|Photo Courtesy Connie Malone|
Connie recently wrote in and commented on my post "Comfortable in your Own Skin. As always she put her own unique twist to the post and I thought I would share it with all of you:
" My big regret is that, by the time I found myself to be comfortable in my own gender skin, the skin had already begun to wrinkle and sag. 😒
I think that quite a few trans women go through a period of time dressing in a way that may be appealing to their own masculine desires of the kind of woman they think they want. I know that this idea borders on the myth of autogynephilia, but I still believe it to be true. I know that I made that mistake for a while, however, I never let it out of the closet.

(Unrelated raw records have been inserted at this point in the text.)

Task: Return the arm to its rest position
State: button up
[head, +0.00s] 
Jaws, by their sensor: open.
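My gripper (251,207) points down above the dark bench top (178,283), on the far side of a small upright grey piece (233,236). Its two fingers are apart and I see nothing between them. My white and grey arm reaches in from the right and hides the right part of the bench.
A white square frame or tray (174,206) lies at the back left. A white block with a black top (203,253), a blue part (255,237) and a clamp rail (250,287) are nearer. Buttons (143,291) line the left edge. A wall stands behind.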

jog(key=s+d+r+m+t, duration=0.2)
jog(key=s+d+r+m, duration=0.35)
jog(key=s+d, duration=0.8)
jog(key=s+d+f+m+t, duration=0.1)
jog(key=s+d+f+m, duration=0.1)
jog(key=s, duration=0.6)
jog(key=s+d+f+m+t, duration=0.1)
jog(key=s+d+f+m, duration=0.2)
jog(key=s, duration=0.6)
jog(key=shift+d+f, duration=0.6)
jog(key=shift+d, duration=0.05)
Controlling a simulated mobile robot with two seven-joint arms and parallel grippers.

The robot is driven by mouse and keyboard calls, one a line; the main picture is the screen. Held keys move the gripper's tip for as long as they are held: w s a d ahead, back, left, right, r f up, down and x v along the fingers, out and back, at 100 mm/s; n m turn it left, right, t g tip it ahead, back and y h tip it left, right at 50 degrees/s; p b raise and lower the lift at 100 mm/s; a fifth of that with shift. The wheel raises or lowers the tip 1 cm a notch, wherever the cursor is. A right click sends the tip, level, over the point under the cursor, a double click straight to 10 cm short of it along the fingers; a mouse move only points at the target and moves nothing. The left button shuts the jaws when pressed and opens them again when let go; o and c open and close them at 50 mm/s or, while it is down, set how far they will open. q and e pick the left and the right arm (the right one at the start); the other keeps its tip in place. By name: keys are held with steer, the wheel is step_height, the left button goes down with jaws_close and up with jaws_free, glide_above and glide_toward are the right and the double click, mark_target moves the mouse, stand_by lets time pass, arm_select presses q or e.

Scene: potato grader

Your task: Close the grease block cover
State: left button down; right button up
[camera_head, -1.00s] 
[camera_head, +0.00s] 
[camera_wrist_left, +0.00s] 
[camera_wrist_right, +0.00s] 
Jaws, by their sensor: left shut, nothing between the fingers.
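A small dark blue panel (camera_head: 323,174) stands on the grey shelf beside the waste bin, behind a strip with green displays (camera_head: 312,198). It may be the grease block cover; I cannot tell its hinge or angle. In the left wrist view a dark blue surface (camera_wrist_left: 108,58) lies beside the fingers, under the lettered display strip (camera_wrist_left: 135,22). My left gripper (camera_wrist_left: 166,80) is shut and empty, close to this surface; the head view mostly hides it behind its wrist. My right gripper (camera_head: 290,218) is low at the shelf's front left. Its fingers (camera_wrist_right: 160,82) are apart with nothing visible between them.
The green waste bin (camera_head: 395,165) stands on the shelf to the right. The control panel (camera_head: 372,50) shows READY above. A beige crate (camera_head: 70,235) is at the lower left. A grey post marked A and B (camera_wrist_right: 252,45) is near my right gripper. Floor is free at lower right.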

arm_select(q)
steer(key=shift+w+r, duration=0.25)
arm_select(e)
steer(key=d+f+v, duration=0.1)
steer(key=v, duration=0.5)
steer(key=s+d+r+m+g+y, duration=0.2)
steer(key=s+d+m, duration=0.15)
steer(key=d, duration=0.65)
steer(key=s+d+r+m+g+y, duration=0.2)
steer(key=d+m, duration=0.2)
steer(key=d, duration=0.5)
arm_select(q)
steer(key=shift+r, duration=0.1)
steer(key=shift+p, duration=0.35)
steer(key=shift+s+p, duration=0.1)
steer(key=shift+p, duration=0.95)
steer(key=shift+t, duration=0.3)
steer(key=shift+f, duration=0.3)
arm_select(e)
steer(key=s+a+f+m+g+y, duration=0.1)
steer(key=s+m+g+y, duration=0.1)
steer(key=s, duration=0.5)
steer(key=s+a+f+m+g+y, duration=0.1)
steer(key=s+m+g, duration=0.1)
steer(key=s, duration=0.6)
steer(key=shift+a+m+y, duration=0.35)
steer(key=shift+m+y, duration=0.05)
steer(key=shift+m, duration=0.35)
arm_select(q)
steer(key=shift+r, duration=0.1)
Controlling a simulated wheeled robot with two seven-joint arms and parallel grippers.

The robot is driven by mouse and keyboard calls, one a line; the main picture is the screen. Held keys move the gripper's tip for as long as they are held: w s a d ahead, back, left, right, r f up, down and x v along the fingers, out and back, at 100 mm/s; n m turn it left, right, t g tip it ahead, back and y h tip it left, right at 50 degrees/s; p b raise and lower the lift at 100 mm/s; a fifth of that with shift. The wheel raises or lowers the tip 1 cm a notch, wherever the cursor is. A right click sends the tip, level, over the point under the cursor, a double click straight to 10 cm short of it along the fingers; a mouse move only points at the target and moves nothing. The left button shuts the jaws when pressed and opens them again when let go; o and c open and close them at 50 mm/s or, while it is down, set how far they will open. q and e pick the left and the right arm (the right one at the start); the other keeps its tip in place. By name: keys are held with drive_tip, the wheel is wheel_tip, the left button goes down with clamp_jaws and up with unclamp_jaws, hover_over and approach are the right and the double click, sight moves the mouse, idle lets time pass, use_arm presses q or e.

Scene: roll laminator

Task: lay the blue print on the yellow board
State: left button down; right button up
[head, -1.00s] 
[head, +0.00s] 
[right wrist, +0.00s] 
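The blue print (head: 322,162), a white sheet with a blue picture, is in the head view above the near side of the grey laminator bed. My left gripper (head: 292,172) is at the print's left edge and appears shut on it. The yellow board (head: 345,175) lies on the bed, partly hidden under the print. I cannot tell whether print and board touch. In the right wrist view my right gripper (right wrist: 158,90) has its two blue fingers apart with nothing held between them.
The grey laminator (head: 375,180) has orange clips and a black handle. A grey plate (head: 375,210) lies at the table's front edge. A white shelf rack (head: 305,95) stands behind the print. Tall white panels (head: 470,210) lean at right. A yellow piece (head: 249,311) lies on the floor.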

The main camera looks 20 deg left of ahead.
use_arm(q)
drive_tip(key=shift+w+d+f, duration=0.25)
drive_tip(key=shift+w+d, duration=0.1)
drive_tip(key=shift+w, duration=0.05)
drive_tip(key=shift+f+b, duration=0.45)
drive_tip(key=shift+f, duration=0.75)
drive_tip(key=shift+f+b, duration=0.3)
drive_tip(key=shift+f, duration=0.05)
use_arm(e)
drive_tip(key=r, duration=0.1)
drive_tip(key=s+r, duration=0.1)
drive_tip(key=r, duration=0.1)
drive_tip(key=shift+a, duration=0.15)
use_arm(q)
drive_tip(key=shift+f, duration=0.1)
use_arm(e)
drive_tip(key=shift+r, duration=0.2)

Even when I was a teenager (pre-teen, really), I just wanted to be a woman. As difficult as it may be for a girl to make that transition, it eventually dawned on me that transitioning from a pubescent boy to a woman was most likely impossible (especially back in the 60's). That's why I went into a deep suppression of my feminine self just before I turned 17. That lasted for another 17 years of my life, only to find myself spending another 17 years practicing my femininity through frequent closeted cross dressing. I didn't really need the practice, though, as I pretty much picked up right where I had left off.
Now that I'm 71 (an inverted 17?), I may have wrinkles in my skin, but I've pretty much ironed out the wrinkles of transition."
Thank you for the informative post, As many of you know, I am nearly the same age as Connie (72) and shared the same trials and tribulations of growing up as a teenager in the pre internet "dark ages". Then going through what only could be described as nearly a half century of cross dressing before I finally felt secure enough to fully come out of my closet. Looking back, telling myself I was transgender was much more difficult than telling anyone else. It was easier to just put those non supporters in my rear view mirror than it was to do it to myself, mainly because I had been pushing my authentic feminine self into the background for all of those years. It was so enlightening when I finally discovered I had not been cross dressing all those years as a woman when in reality I had been cross dressing as a man.
For another month or so, if I invert my age, I would be a spry 27. I shouldn't say it but I am...If I only knew then what I know now.